Il a néanmoins le mérite de poser de bonnes questions : pourquoi donc le système nazi constituait-il une sorte de microsociété droguée, ou plutôt dopée ? Et pourquoi, au plus haut sommet de son organisation, son chef l’était-il à ce point ? Pas seulement pour tenir le coup, pas seulement pour aller plus vite et plus fort que l’ennemi, défend en somme ce livre. Mais parce que la drogue peut constituer une métaphore du nazisme lui-même, machine luttant contre son propre désir, bourrée de frustrations et de fantasmes de mort. Loin d’être si évident que cela, un tel usage des drogues est bel et bien un paradoxe pour les nazis, qui les avaient en horreur dans leur terminologie. La rhétorique raciste du national-socialisme, jusqu’aux dernières heures de Hitler, assimilait doublement les juifs à des « empoisonneurs » et à des éléments pathogènes qu’il fallait éliminer pour sauver la pure race allemande. La répression anti-drogues fut mise au service de l’élimination des malades et des marginaux, ainsi qu’à l’établissement d’une société de la délation. Mais les mêmes semblent vouloir « faire eux-mêmes l’effet d’une drogue », non seulement auprès de la population à galvaniser, mais surtout à leurs propres yeux. Seul cet usage délirant de psychotropes pouvait fabriquer le surhomme vanté par la propagande et incarné par la personne d’Hitler. A mi-chemin de l’homme-machine et de l’homme-monstre, la « surhumanité » de l’homme nazi est une inhumanité ; il n’a plus besoin d’autre chose que de lui-même, il est une force pure ; son corps artificiel vit une illusion de surpuissance. La guerre en train de se dérouler convient alors à l’image de propagande, la réalité à la fiction.

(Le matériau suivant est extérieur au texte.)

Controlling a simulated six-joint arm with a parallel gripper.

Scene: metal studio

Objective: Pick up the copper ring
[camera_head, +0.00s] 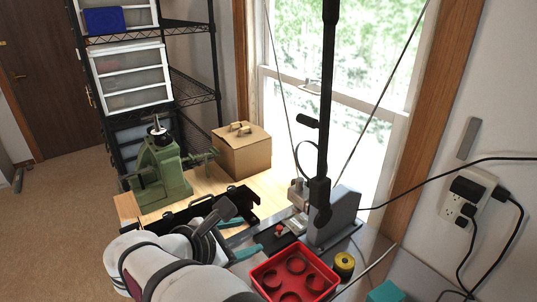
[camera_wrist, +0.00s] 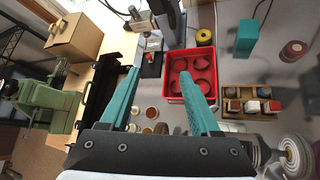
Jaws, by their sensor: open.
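A red tray (camera_head: 333,278) stands on the bench at the bottom centre of the head view. It holds several dark reddish rings (camera_head: 296,264) in round recesses. The red tray (camera_wrist: 169,95) also shows right of centre in the wrist view, with the rings (camera_wrist: 203,62) inside. I cannot tell by colour which ring is copper. My gripper (camera_head: 252,235) has teal fingers, is open and has nothing between them. It is above the bench, left of the tray in the head view. In the wrist view my gripper's right finger (camera_wrist: 159,71) overlaps the tray's left part.
A grey press (camera_head: 335,222) with a tall black lever stands behind the tray. A yellow roll (camera_head: 344,262) and a teal block (camera_head: 386,291) are right of it. A green machine (camera_head: 162,172) and a cardboard box (camera_head: 243,150) are at left. A wooden holder (camera_wrist: 250,104) stands near the tray.

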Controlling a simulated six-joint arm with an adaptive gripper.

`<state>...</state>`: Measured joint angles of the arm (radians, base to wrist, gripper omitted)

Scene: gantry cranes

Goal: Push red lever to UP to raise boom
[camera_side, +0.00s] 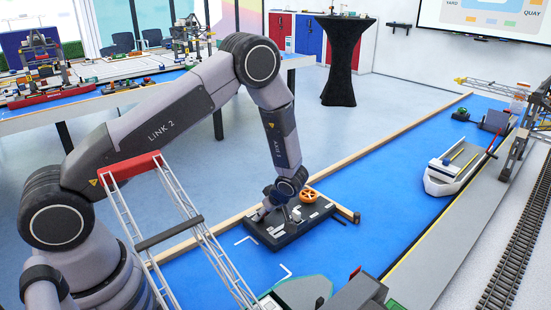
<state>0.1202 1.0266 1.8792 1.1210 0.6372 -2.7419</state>
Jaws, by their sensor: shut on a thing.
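A black control panel (290,228) with white labels and an orange handwheel (308,196) lies on the blue mat. My gripper (262,213) is low over the panel's left part, left of the handwheel. It is shut on something that the fingers hide. I cannot make out the red lever or its position; it may be behind my gripper. A lattice frame with a red top beam (130,166) slants through the foreground. A second lattice crane (517,130) stands at the right edge; I cannot tell which part is the boom.
A white model ship (452,170) sits on the blue mat (375,195), right of the panel. A wooden rail (385,143) edges the mat behind. Model track (515,255) runs at the right. The lattice frame stands close in front of my arm. The mat between panel and ship is clear.

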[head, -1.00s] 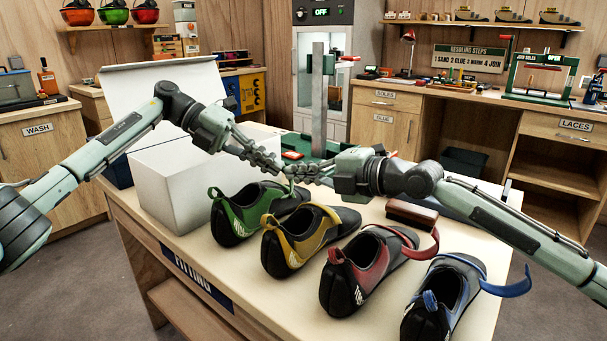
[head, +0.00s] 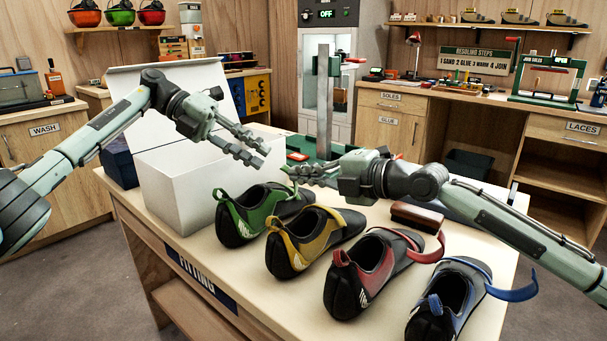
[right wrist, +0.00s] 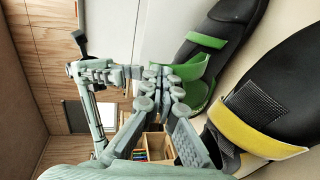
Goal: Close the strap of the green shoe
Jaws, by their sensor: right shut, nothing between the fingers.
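The green shoe (head: 238,226) stands at the back left of the shoe row on the table, toe away. Its green strap (right wrist: 190,70) shows in the right wrist view around the shoe's upper, partly behind my fingers; I cannot tell whether its end is fastened. My right gripper (head: 290,171) is shut and empty, just above the green shoe's strap area. It also shows in the right wrist view (right wrist: 165,75), its fingertips close to the strap; contact is unclear. My left gripper (head: 262,153) is open and empty, raised in front of the white box, left of the right gripper.
The yellow shoe (head: 287,254) stands close beside the green one, then the red shoe (head: 350,290) and blue shoe (head: 432,318), their straps sticking out right. The white box (head: 185,193) is left of the green shoe. A brush (head: 414,215) lies behind the red shoe.

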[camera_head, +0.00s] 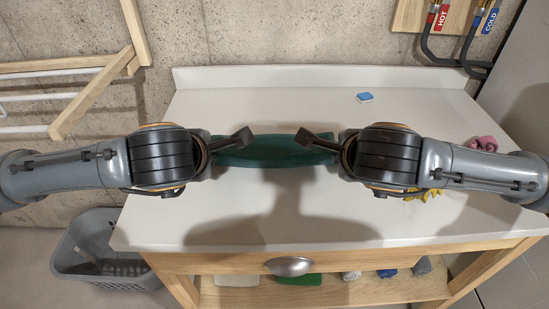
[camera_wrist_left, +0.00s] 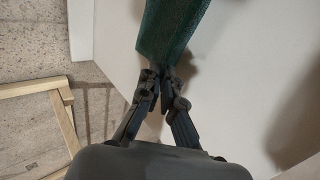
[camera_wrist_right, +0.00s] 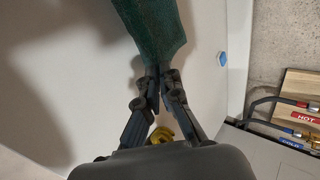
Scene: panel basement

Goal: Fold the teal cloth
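The teal cloth (camera_head: 272,151) hangs as a narrow sagging strip between my two grippers, over the white worktop. My left gripper (camera_head: 243,139) is shut on one end of the cloth; this end also shows in the left wrist view (camera_wrist_left: 170,40), pinched between the fingertips (camera_wrist_left: 163,78). My right gripper (camera_head: 307,138) is shut on the other end; it shows in the right wrist view (camera_wrist_right: 155,35) between the fingertips (camera_wrist_right: 152,74). Shadows of the arms fall on the worktop.
The white worktop (camera_head: 300,225) is mostly clear. A blue sponge (camera_head: 365,97) lies at its back, a pink cloth (camera_head: 483,144) and a yellow item (camera_head: 432,194) at the right. A grey basket (camera_head: 95,250) stands on the floor at left, below a wooden rack (camera_head: 95,90).

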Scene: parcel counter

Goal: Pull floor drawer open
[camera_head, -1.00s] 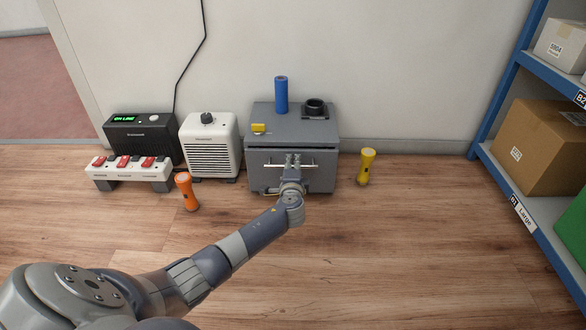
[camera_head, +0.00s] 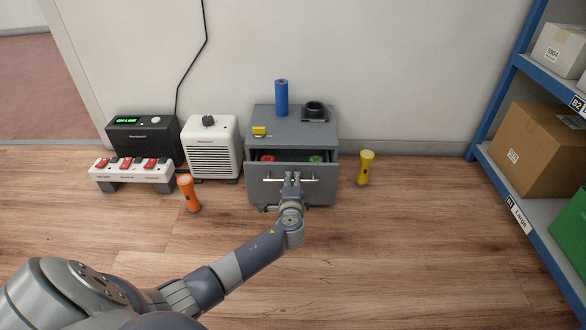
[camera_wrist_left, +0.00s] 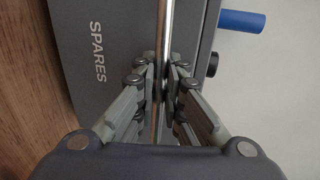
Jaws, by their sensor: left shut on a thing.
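The grey floor drawer unit (camera_head: 262,120) stands on the wood floor against the wall. Its drawer front (camera_head: 318,190) is pulled part way out, and a red thing (camera_head: 268,158) and a green thing (camera_head: 316,158) show inside. My left gripper (camera_head: 292,180) is shut on the bar handle (camera_head: 272,180) near its middle. In the left wrist view the fingers of the left gripper (camera_wrist_left: 167,72) close around the metal bar (camera_wrist_left: 165,25), beside the drawer front marked SPARES (camera_wrist_left: 98,62). My right gripper is not in view.
A blue cylinder (camera_head: 281,97), a black ring-shaped holder (camera_head: 315,110) and a small yellow item (camera_head: 259,131) are on top of the unit. A yellow flashlight (camera_head: 365,168) stands right, an orange one (camera_head: 189,194) left. A white heater (camera_head: 212,150) stands close left. Floor in front is clear.

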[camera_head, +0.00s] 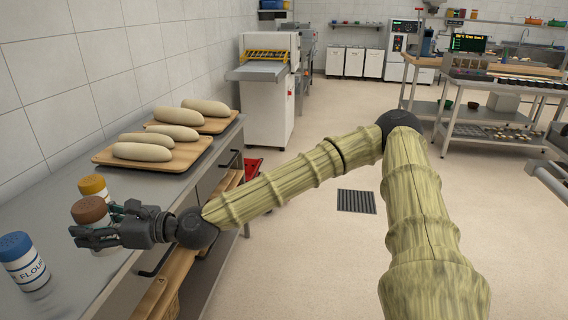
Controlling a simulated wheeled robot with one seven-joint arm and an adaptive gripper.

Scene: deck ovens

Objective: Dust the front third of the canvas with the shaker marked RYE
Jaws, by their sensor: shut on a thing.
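My gripper (88,236) is at the left, over the grey counter (62,205). It is shut on a white shaker with a brown lid (90,209). The shaker stands about upright, and its label is hidden by the fingers, so I cannot read RYE on it. I cannot tell whether its base touches the counter. A yellow-lidded shaker (93,187) is just behind it, partly covered. A blue-lidded shaker (25,264) marked FLOUR stands at the near left. I cannot make out the canvas in this view.
Two wooden boards (187,158) with pale dough loaves (142,152) lie farther along the counter by the tiled wall. Below the counter are drawers and wooden boards. A machine (268,105) stands past its far end. The floor to the right has a dark grate (356,201).

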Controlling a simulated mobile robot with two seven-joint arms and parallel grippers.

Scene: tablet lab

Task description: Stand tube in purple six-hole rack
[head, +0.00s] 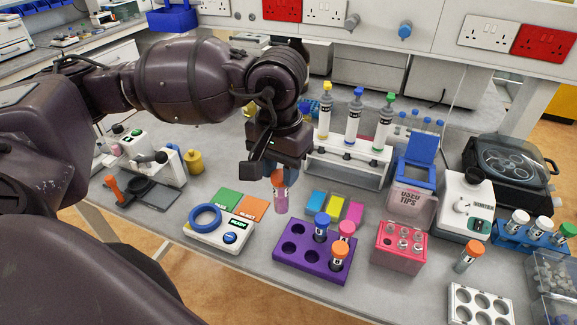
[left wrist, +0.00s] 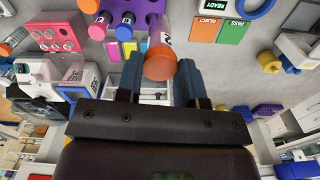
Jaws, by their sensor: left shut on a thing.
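My left gripper (head: 274,172) is shut on a tube (head: 281,197) with an orange cap and pink contents. It holds the tube roughly upright above the bench, behind and left of the purple rack. In the left wrist view the tube's orange cap (left wrist: 160,66) sits between the two fingers of my left gripper (left wrist: 158,82). The purple six-hole rack (head: 285,267) stands at the front middle. Tubes with blue (head: 321,227), pink (head: 345,230) and orange (head: 339,262) caps stand in its right part; the holes at its left look empty. My right gripper is not in view.
A white device with a blue ring (head: 218,232) is left of the rack. A pink rack (head: 399,250) is close on its right. Coloured cards (head: 335,207) lie behind it. A white rack with tall capped tubes (head: 347,165) stands farther back.

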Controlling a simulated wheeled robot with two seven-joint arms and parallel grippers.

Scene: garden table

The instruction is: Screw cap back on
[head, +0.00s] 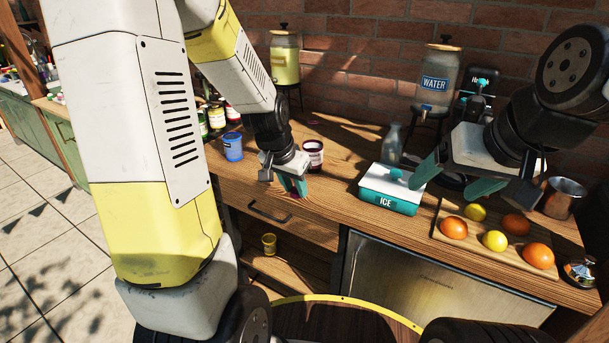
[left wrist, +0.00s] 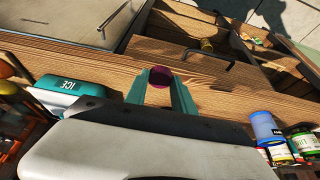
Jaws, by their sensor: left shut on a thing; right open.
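My left gripper (head: 293,188) points down near the front edge of the wooden table. In the left wrist view its teal fingers are shut on a round purple cap (left wrist: 160,76), held just by the table's edge; whether it clears the wood is hard to tell. A dark purple jar (head: 313,158) with a pale label stands upright on the table, just right of and behind the left gripper. Its top looks dark and uncovered. The jar does not show in the left wrist view. My right gripper (head: 457,178) is open and empty, beside the ice box.
A white and teal ice box (head: 389,203) stands right of the jar, with a glass bottle (head: 391,143) behind it. A blue cup (head: 233,147) and several cans are at left. Fruit lies on a board (head: 470,243) at right. Bare wood lies between jar and ice box.

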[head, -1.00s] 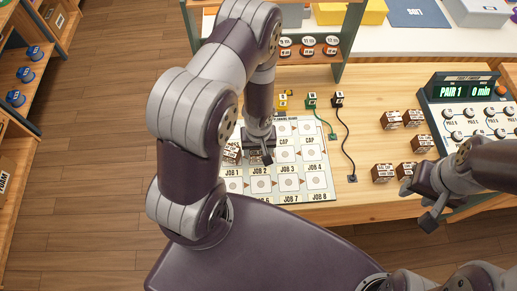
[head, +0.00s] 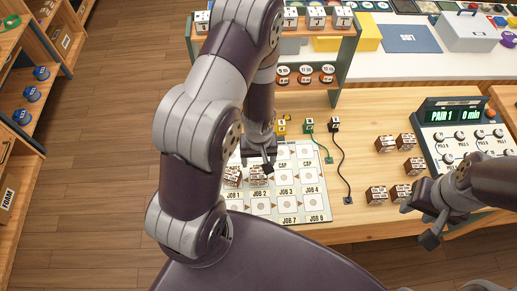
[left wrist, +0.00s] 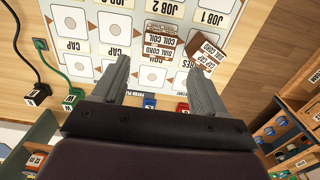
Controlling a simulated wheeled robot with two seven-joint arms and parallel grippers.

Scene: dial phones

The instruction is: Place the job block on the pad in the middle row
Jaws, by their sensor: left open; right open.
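The job board (head: 325,200) is a pale sheet with pads in rows and labels such as JOB 1 to JOB 4. A brown-and-white lettered block (head: 256,173) stands above the JOB 2 label; in the left wrist view it (left wrist: 160,42) reads COIL and DIAL CORD. A second such block (head: 232,176) is beside it above JOB 1, turned askew in the left wrist view (left wrist: 207,52). Which is the job block is unclear. My left gripper (head: 262,163) is open just above the JOB 2 block, its fingers (left wrist: 158,75) apart and empty. My right gripper (head: 425,222) is open at the right, holding nothing visible.
Several similar blocks (head: 377,194) stand right of the board. A timer console (head: 455,125) reads PAIR 1, 0 min. Black (head: 342,165) and green (head: 326,146) cords lie beside the board. A shelf (head: 347,70) stands behind it. My left arm hides the board's left part.

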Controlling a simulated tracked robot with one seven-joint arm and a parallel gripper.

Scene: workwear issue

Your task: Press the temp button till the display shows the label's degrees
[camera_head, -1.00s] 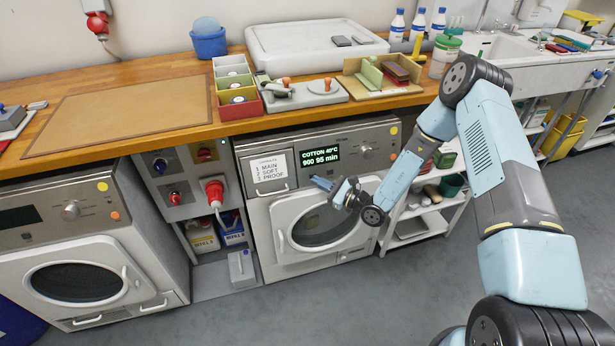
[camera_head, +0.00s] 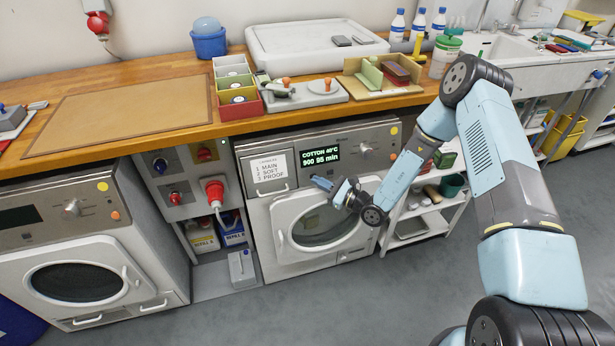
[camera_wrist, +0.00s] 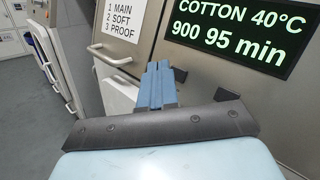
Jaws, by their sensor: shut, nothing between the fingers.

Norman Ohler, L’extase totale. Le IIIe Reich, les Allemands et la drogue

Bien sûr, tout au long du IIIe Reich on garda secret le dopage d’Hitler : le Führer n’était pas censé avoir besoin de tels produits pour tenir debout. Cet essai devient le plus intéressant lorsque son fil rouge décrit un système fondé sur le déni de réalité. Plus la guerre s’enlise sur les fronts russe et européen, plus Hitler et ses généraux se cloîtrent en leurs différents bunkers, plus ils sont convaincus d’être au plus près de la guerre alors qu’ils en sont bien loin, et plus ils se droguent. Et plus les capacités physiques et mentales d’Hitler s’amenuisent (sans même qu’il perçoive que ses hautes doses de stupéfiants ne sont pas le remède, mais la cause de son état), plus les méthodes du Docteur Morell se radicalisent sur ce corps qui n’est plus qu’un « corps du roi » : un corps de représentation, qu’il faut maintenir à tout prix « en forme », sans quoi il ne conviendrait plus à son image. Sous cet angle, le phénomène nazi apparaît comme un effroyable effet d’illusion, au cours duquel, pour une poignée d’hommes, la réalité s’est conformée à l’image déformée qu’ils voulaient en donner. Comme si l’essence du nazisme se trouvait du côté du fantasme, jamais du côté du monde. Il reste une interrogation à la fin de ce livre, comme à la fin de tous ceux qui tentent de percer le mystère de ce qui a pu arriver en Europe en ce temps-là, un questionnement dénué de fascination mais qui continue de nous poursuivre, un vide, un trou vertigineux qu’aucune tentative d’explication ne comblerait totalement et qui oblige à lui tourner autour.